If we're going to throw out the foundation of the Bible (Creation, sin, the Fall, the devil as a temptor), where do we stop? Why even bother stopping?
Evolution says there is no need for any supernatural entity to have caused the Big Bang, so why believe in a god at all - let alone the God of Christianity? Is fear of hell that strong? (What if hell's a myth and a metaphor for walking in spiritual darkness?) The list goes on.
These are questions for the Christian Darwinists I have yet to receive a satisfactory answer to. But then, science has never had the answers for me. I don't worship science. I worship the True God of heaven and earth. Amen.
You're mischaracterizing your opponents, and that's hardly living under God's Word, either.
Christians who adhere to theistic evolution take cues from science on how to interpret the Scriptures. However, one should never read the Scriptures in light of science of one's interpretation does violence to the text. That, however, is simply not the case with the biblical passages on human origins.
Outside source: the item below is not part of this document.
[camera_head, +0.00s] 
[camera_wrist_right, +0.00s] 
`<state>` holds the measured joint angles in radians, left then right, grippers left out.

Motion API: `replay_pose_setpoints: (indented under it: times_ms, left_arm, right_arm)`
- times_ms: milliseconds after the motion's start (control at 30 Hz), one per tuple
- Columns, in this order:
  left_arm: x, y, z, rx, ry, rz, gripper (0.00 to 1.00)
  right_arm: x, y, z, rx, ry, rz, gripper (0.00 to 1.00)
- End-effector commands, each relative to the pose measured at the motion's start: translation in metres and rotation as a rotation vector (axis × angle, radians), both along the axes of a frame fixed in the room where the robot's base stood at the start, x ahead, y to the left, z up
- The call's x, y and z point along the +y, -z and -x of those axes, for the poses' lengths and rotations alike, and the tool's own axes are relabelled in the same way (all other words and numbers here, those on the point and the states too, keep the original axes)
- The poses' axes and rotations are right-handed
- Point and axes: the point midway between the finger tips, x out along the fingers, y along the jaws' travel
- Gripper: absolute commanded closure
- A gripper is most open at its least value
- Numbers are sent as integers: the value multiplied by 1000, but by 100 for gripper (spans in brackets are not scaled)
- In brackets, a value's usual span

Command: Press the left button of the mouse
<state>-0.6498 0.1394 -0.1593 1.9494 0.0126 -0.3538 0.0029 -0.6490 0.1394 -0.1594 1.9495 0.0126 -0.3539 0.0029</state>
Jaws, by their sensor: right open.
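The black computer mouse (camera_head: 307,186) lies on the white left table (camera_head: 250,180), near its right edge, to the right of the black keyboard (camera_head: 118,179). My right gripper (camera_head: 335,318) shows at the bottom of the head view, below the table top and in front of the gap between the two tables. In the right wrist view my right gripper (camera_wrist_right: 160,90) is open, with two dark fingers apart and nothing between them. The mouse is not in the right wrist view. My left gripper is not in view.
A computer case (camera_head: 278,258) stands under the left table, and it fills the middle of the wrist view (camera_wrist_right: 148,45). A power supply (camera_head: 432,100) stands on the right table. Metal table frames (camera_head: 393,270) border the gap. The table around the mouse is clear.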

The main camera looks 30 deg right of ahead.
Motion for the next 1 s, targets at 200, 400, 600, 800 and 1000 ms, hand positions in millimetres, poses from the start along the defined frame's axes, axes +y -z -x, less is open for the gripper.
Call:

The modern evolutionary synthesis (the name of the scientific theory, not "Darwinism") demands an old universe as confirmed by astronomy and geology. It therefore suggests that the Scriptures would not present a contrary view if the Scriptures are indeed the revelation of the creator-God. As it so happens, the Scriptures demand neither a young universe (six-to-ten thousand years old) nor a literal six-day creation.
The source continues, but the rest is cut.